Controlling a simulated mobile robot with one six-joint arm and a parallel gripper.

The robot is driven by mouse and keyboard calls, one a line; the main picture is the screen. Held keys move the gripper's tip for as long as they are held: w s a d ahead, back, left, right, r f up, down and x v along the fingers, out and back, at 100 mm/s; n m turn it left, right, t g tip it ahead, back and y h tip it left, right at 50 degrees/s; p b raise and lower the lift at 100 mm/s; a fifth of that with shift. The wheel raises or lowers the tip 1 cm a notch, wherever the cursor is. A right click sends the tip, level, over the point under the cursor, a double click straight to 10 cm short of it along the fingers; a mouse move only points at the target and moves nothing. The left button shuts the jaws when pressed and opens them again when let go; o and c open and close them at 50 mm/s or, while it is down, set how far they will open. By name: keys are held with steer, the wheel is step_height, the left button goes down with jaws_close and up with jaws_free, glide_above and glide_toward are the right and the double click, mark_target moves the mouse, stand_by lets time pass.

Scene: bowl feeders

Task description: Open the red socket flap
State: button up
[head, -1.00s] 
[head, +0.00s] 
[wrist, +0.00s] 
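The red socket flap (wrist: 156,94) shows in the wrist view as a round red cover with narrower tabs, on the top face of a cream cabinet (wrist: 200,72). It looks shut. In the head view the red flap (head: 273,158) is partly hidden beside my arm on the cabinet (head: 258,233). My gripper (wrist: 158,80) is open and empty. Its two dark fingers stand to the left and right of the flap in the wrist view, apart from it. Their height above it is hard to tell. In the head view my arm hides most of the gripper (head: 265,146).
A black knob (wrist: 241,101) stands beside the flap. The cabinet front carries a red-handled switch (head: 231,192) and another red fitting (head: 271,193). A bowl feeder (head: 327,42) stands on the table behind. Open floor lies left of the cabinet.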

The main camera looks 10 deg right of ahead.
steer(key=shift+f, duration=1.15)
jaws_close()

□ □ □ □

Required work >> Go back to the listing above and please repeat it exactly.

Exercise solution >>
Controlling a simulated mobile robot with one six-joint arm and a parallel gripper.

The robot is driven by mouse and keyboard calls, one a line; the main picture is the screen. Held keys move the gripper's tip for as long as they are held: w s a d ahead, back, left, right, r f up, down and x v along the fingers, out and back, at 100 mm/s; n m turn it left, right, t g tip it ahead, back and y h tip it left, right at 50 degrees/s; p b raise and lower the lift at 100 mm/s; a fifth of that with shift. The wheel raises or lowers the tip 1 cm a notch, wherever the cursor is. A right click sends the tip, level, over the point under the cursor, a double click straight to 10 cm short of it along the fingers; a mouse move only points at the target and moves nothing. The left button shuts the jaws when pressed and opens them again when let go; o and c open and close them at 50 mm/s or, while it is down, set how far they will open. By name: keys are held with steer, the wheel is step_height, the left button goes down with jaws_close and up with jaws_free, glide_above and glide_toward are the right and the double click, mark_target moves the mouse, stand_by lets time pass.

Scene: bowl feeders

Task description: Open the red socket flap
State: button up
[head, -1.00s] 
[head, +0.00s] 
[wrist, +0.00s] 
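The red socket flap (wrist: 156,94) shows in the wrist view as a round red cover with narrower tabs, on the top face of a cream cabinet (wrist: 200,72). It looks shut. In the head view the red flap (head: 273,158) is partly hidden beside my arm on the cabinet (head: 258,233). My gripper (wrist: 158,80) is open and empty. Its two dark fingers stand to the left and right of the flap in the wrist view, apart from it. Their height above it is hard to tell. In the head view my arm hides most of the gripper (head: 265,146).
A black knob (wrist: 241,101) stands beside the flap. The cabinet front carries a red-handled switch (head: 231,192) and another red fitting (head: 271,193). A bowl feeder (head: 327,42) stands on the table behind. Open floor lies left of the cabinet.

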The main camera looks 10 deg right of ahead.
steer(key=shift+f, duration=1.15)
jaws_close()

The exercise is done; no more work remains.